Here’s how Bitcoin [BTC] is REALLY doing after the FTX episode
- Bitcoin’s social dominance was affected by CEX tokens
- A decline in dominance could impact BTC prices negatively
- Miners continue to face pressure, however, whales still support BTC
According to Santiment, all the focus around centralized exchanges has taken the crypto-community’s attention away from Bitcoin [BTC]. Historically, a decline in social dominance is always met with a decline in its price.
📊 #Crypto generally thrives when exchanges are NOT a focal point. The most impactful exchange collapse ever will have lasting shockwaves. But as shown, the key for a turnaround will likely be focus moving away from exchange tokens, and back to #Bitcoin. https://t.co/tV81a63Tdp pic.twitter.com/XM6jbf3p7y
— Santiment (@santimentfeed) November 17, 2022
Read Bitcoin’s Price Prediction 2022-2023
As is evidenced by the chart, there has been a correlation between Bitcoin’s prices and its social dominance. When an exchange sees a spike in social dominance, as was the case with Crypto.com, there is a decline in BTC‘s prices.
This pattern was observed repeatedly with other exchanges such as Binance and FTX as well.
If Bitcoin does not regain its social dominance in the future, there may be a possibility that BTC’s prices might drop further. This, while other exchanges keep garnering attention.
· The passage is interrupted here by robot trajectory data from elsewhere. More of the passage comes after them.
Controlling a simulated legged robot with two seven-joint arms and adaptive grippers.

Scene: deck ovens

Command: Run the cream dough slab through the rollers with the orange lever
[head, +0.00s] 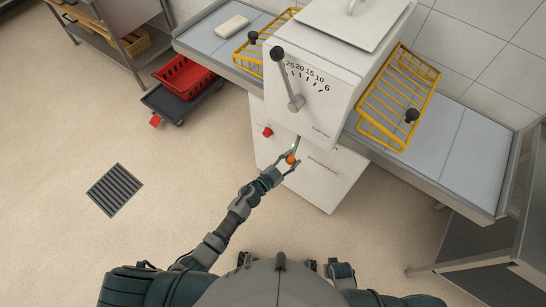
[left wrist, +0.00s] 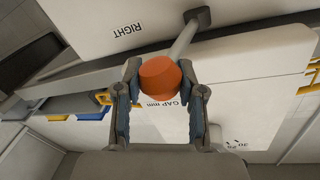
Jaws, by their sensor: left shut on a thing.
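The cream dough slab (head: 232,26) lies on the left belt (head: 200,38) of the white dough sheeter (head: 310,60), apart from the roller housing. The orange lever (head: 291,159) sticks out from the front of the machine, below the gap dial. My left gripper (head: 288,161) is shut on the orange lever knob. In the left wrist view the knob (left wrist: 160,78) sits between the two fingers (left wrist: 160,85), with its grey rod running up to a dark mount. The rollers are hidden inside the housing. My right gripper is not in view.
Yellow wire guards (head: 400,97) stand over both belts beside the housing. A grey gap lever (head: 288,80) with a black knob and a red button (head: 267,132) are on the machine's front. A red crate (head: 185,76) sits on a dolly at left. The floor with a drain grate (head: 114,190) is clear.

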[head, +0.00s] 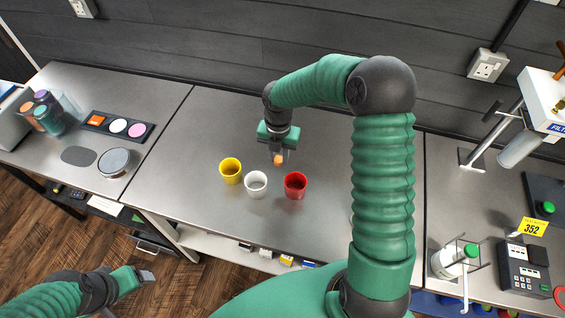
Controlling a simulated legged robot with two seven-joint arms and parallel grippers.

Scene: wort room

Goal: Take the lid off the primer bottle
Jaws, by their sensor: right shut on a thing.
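My right gripper (279,155) is above the middle bench, behind the cups, pointing down. It is shut on a small orange thing (279,160); whether this is a lid is too small to tell. A white bottle with a green cap (471,250) stands in a wire holder at the lower right, far from both grippers. I cannot read a label on it, so I cannot tell if it is the primer bottle. My left gripper (146,276) is at the lower left, over the floor in front of the bench; its finger gap is not clear.
A yellow cup (230,172), a white cup (256,185) and a red cup (295,186) stand in front of my right gripper. Coloured cylinders (46,112) and a dark tray (95,125) are on the left bench. A keypad device (525,268) sits at right.

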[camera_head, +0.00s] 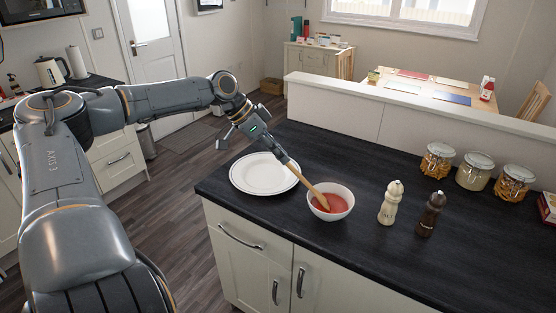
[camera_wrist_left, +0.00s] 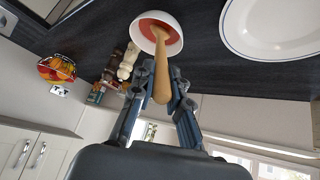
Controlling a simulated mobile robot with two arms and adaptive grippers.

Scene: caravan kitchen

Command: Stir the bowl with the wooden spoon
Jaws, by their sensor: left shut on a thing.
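A white bowl (camera_head: 346,191) with red contents stands on the dark counter; it also shows at the top of the left wrist view (camera_wrist_left: 175,50). The wooden spoon (camera_head: 309,186) slants down to the right, its lower end inside the bowl in the red contents. In the left wrist view the spoon's handle (camera_wrist_left: 161,84) runs between the fingers. My left gripper (camera_head: 286,161) is shut on the handle, above and to the left of the bowl. My right gripper is not in view.
A white plate (camera_head: 262,174) lies left of the bowl, below the left gripper. A cream mill (camera_head: 391,203) and a dark mill (camera_head: 430,214) stand right of the bowl. Several glass jars (camera_head: 474,171) line the back right. The counter (camera_head: 345,248) in front of the bowl is clear.

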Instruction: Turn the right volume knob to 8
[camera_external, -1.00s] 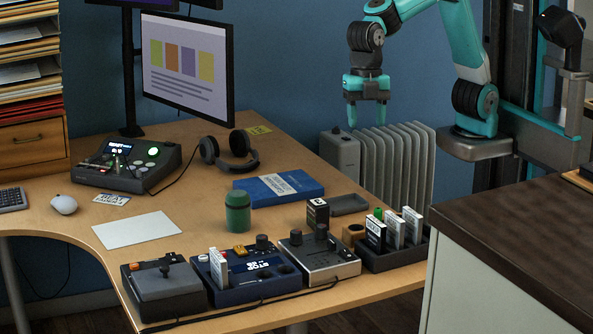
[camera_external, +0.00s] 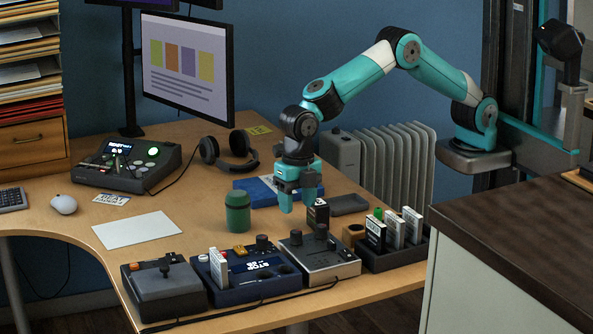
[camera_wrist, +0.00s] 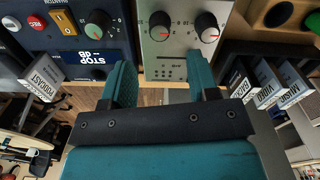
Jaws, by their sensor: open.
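A silver box (camera_external: 330,266) with two black knobs stands near the desk's front edge. Its left knob (camera_external: 296,238) and right knob (camera_external: 321,231) stand side by side. In the wrist view the left knob (camera_wrist: 160,24) and right knob (camera_wrist: 207,26) show at the top of the silver face (camera_wrist: 165,55), each with a red mark; the small scale figures are hard to read. My gripper (camera_external: 298,200) is open and empty, pointing down above the desk behind the box. In the wrist view my gripper (camera_wrist: 160,80) has its fingers apart, not touching either knob.
A blue box (camera_external: 255,284) with a screen and a knob stands left of the silver box. A rack (camera_external: 403,258) of labelled upright cases stands right. A blue book (camera_external: 255,192) lies behind.

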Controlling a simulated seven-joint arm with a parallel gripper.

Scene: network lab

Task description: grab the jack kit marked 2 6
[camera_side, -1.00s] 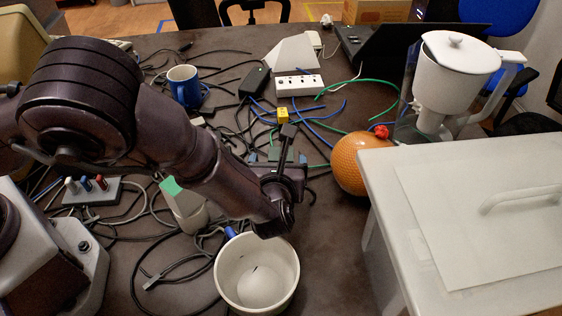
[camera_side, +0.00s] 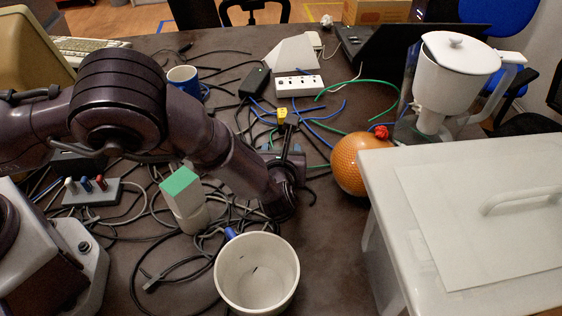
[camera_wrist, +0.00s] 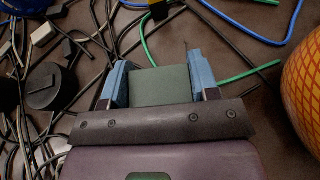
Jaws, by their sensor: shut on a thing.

However, at the time of writing, Bitcoin’s social dominance had risen somewhat over the last few days. BTC’s price followed suit, as it witnessed an uptick over the same time period.
Bitcoin’s velocity noted a huge spike as well, implying that the number of times BTC moved between addresses had increased significantly over the past few days.
This signalled a decline in activity for Bitcoin. Another indicator of decreasing activity would be the decline in Bitcoin’s mean transaction volume. According to Glassnode, Bitcoin’s mean transaction value depreciated materially as it hit a 22-month low on 18 November.
In the meantime, miners are also facing the heat. At the time of writing, Bitcoin miners’ balance had declined significantly and hit a 10-month low.
Declining miners’ balance is a sign that miners have been facing immense selling pressure. If BTC’s price declines further, miners will have to sell the BTC awarded to them so that they can turn a profit.
Deep pockets show faith in BTC
Even though miners seemed to be losing their faith in Bitcoin, whales continued to show support for BTC. According to data tracked by Glassnode, the number of addresses holding more than 10 coins has grown significantly. At press time, more than 150 thousand addresses were holding over 10 Bitcoin.
Despite the support from large addresses, Bitcoin’s hold on the market continued to decline as its market cap dominance depreciated by 4.17% over the last 30 days. At the time of writing, BTC had a share of just 37.4%.
Bitcoin, at the time of press, was trading $16,765.